> Material:
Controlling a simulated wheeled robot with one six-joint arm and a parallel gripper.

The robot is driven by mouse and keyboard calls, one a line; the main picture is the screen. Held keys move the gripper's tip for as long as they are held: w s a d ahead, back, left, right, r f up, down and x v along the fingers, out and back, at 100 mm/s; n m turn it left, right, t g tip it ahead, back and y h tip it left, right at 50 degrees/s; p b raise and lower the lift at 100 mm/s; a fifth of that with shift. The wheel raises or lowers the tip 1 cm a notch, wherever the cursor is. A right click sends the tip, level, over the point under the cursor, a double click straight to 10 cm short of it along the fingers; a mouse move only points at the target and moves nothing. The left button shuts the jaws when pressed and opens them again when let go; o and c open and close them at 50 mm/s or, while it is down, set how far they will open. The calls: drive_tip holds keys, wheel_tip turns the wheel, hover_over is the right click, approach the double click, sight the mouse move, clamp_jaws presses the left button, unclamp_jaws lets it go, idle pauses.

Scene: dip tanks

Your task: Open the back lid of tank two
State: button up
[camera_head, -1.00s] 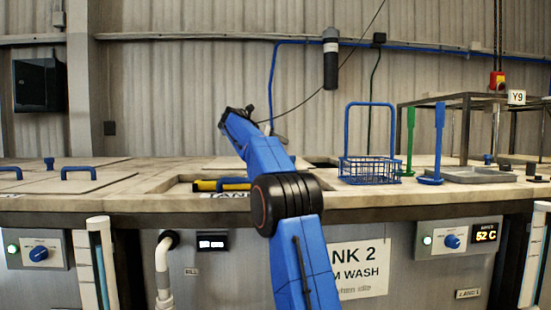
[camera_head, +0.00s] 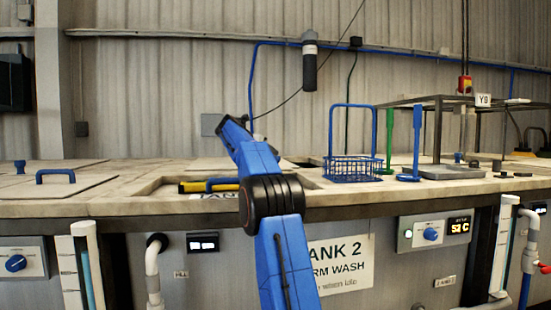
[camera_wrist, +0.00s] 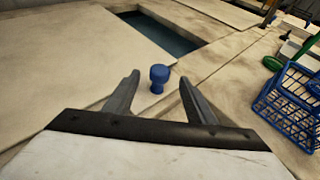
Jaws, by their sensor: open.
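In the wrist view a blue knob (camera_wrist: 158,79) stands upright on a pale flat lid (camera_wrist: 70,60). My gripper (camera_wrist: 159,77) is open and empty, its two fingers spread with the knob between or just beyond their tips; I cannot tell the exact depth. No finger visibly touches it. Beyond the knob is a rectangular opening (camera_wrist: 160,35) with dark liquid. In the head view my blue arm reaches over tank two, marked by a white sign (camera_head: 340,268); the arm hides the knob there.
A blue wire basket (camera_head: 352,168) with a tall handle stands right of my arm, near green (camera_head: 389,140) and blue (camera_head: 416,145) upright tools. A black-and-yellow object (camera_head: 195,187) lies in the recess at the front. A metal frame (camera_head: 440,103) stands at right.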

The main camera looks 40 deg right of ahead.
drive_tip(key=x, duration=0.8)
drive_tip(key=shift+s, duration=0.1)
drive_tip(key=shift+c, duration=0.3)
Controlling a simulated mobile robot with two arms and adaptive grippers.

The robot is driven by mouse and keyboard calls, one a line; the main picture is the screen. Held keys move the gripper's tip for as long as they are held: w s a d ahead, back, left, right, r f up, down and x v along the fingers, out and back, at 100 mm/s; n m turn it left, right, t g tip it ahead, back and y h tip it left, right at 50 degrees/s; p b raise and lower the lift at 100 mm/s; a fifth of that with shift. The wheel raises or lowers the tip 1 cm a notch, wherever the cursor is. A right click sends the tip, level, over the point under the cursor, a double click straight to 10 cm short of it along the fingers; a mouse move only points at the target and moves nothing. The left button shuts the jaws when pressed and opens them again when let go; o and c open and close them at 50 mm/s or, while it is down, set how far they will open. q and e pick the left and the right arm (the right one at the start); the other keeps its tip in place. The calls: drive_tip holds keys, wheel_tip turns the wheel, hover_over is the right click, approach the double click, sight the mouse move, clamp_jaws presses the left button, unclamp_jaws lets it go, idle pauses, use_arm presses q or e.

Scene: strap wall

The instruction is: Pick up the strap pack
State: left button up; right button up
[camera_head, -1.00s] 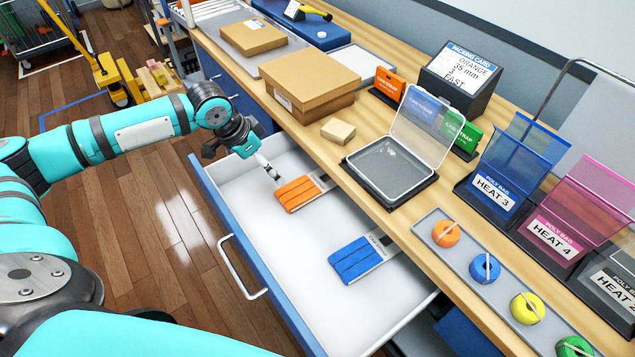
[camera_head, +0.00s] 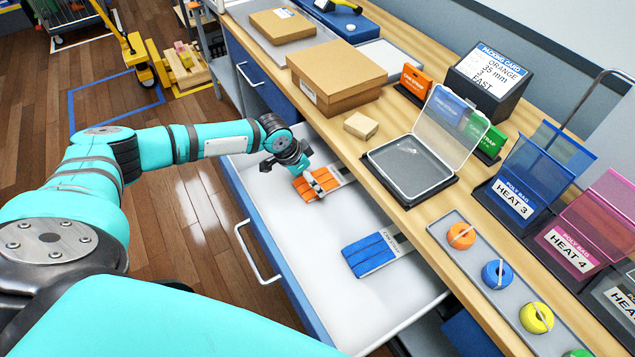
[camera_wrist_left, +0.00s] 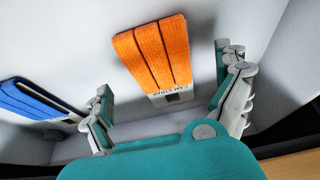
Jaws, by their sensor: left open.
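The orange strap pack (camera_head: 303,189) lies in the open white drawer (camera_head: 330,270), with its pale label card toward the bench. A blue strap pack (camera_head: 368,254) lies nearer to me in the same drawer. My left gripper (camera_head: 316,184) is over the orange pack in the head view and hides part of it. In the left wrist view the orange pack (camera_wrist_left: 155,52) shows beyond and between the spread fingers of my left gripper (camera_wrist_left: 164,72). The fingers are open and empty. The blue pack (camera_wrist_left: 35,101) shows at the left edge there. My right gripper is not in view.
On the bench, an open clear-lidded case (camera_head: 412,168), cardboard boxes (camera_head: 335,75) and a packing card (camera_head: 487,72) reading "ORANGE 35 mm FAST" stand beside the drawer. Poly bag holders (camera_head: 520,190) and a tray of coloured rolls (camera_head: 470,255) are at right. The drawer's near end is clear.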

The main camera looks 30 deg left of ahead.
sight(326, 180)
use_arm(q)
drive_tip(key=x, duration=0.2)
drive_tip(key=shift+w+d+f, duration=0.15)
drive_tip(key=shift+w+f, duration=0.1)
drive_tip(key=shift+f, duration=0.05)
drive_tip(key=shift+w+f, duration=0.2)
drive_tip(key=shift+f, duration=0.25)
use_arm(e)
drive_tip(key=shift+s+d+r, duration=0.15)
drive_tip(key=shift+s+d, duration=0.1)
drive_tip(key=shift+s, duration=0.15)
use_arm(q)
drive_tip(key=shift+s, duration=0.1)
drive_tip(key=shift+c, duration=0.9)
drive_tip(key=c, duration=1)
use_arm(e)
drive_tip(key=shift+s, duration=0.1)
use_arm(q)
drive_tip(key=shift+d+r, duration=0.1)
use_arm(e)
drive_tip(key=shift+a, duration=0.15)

> Request: Except for the pictures, copy every line of the records above exactly.

> Completed task:
Controlling a simulated wheeled robot with one six-joint arm and a parallel gripper.

The robot is driven by mouse and keyboard calls, one a line; the main picture is the screen. Held keys move the gripper's tip for as long as they are held: w s a d ahead, back, left, right, r f up, down and x v along the fingers, out and back, at 100 mm/s; n m turn it left, right, t g tip it ahead, back and y h tip it left, right at 50 degrees/s; p b raise and lower the lift at 100 mm/s; a fifth of that with shift. The wheel raises or lowers the tip 1 cm a notch, wherever the cursor is. A right click sends the tip, level, over the point under the cursor, a double click straight to 10 cm short of it along the fingers; a mouse move only points at the target and moves nothing. The left button shuts the jaws when pressed and opens them again when let go; o and c open and close them at 50 mm/s or, while it is down, set how far they will open. The calls: drive_tip holds keys, wheel_tip turns the wheel, hover_over is the right click, approach the double click, sight the mouse move, clamp_jaws presses the left button, unclamp_jaws lets it go, idle pauses.

Scene: dip tanks

Your task: Open the back lid of tank two
State: button up
[camera_head, -1.00s] 
[camera_head, +0.00s] 
[camera_wrist, +0.00s] 
Jaws, by their sensor: open.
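In the wrist view a blue knob (camera_wrist: 158,79) stands upright on a pale flat lid (camera_wrist: 70,60). My gripper (camera_wrist: 159,77) is open and empty, its two fingers spread with the knob between or just beyond their tips; I cannot tell the exact depth. No finger visibly touches it. Beyond the knob is a rectangular opening (camera_wrist: 160,35) with dark liquid. In the head view my blue arm reaches over tank two, marked by a white sign (camera_head: 340,268); the arm hides the knob there.
A blue wire basket (camera_head: 352,168) with a tall handle stands right of my arm, near green (camera_head: 389,140) and blue (camera_head: 416,145) upright tools. A black-and-yellow object (camera_head: 195,187) lies in the recess at the front. A metal frame (camera_head: 440,103) stands at right.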

The main camera looks 40 deg right of ahead.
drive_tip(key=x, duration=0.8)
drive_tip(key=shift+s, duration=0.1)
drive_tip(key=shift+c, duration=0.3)
Controlling a simulated mobile robot with two arms and adaptive grippers.

The robot is driven by mouse and keyboard calls, one a line; the main picture is the screen. Held keys move the gripper's tip for as long as they are held: w s a d ahead, back, left, right, r f up, down and x v along the fingers, out and back, at 100 mm/s; n m turn it left, right, t g tip it ahead, back and y h tip it left, right at 50 degrees/s; p b raise and lower the lift at 100 mm/s; a fifth of that with shift. The wheel raises or lowers the tip 1 cm a notch, wherever the cursor is. A right click sends the tip, level, over the point under the cursor, a double click straight to 10 cm short of it along the fingers; a mouse move only points at the target and moves nothing. The left button shuts the jaws when pressed and opens them again when let go; o and c open and close them at 50 mm/s or, while it is down, set how far they will open. q and e pick the left and the right arm (the right one at the start); the other keeps its tip in place. The calls: drive_tip holds keys, wheel_tip turns the wheel, hover_over is the right click, approach the double click, sight the mouse move, clamp_jaws presses the left button, unclamp_jaws lets it go, idle pauses, use_arm presses q or e.

Scene: strap wall

The instruction is: Pick up the strap pack
State: left button up; right button up
[camera_head, -1.00s] 
[camera_head, +0.00s] 
[camera_wrist_left, +0.00s] 
Jaws, by their sensor: left open.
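The orange strap pack (camera_head: 303,189) lies in the open white drawer (camera_head: 330,270), with its pale label card toward the bench. A blue strap pack (camera_head: 368,254) lies nearer to me in the same drawer. My left gripper (camera_head: 316,184) is over the orange pack in the head view and hides part of it. In the left wrist view the orange pack (camera_wrist_left: 155,52) shows beyond and between the spread fingers of my left gripper (camera_wrist_left: 164,72). The fingers are open and empty. The blue pack (camera_wrist_left: 35,101) shows at the left edge there. My right gripper is not in view.
On the bench, an open clear-lidded case (camera_head: 412,168), cardboard boxes (camera_head: 335,75) and a packing card (camera_head: 487,72) reading "ORANGE 35 mm FAST" stand beside the drawer. Poly bag holders (camera_head: 520,190) and a tray of coloured rolls (camera_head: 470,255) are at right. The drawer's near end is clear.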

The main camera looks 30 deg left of ahead.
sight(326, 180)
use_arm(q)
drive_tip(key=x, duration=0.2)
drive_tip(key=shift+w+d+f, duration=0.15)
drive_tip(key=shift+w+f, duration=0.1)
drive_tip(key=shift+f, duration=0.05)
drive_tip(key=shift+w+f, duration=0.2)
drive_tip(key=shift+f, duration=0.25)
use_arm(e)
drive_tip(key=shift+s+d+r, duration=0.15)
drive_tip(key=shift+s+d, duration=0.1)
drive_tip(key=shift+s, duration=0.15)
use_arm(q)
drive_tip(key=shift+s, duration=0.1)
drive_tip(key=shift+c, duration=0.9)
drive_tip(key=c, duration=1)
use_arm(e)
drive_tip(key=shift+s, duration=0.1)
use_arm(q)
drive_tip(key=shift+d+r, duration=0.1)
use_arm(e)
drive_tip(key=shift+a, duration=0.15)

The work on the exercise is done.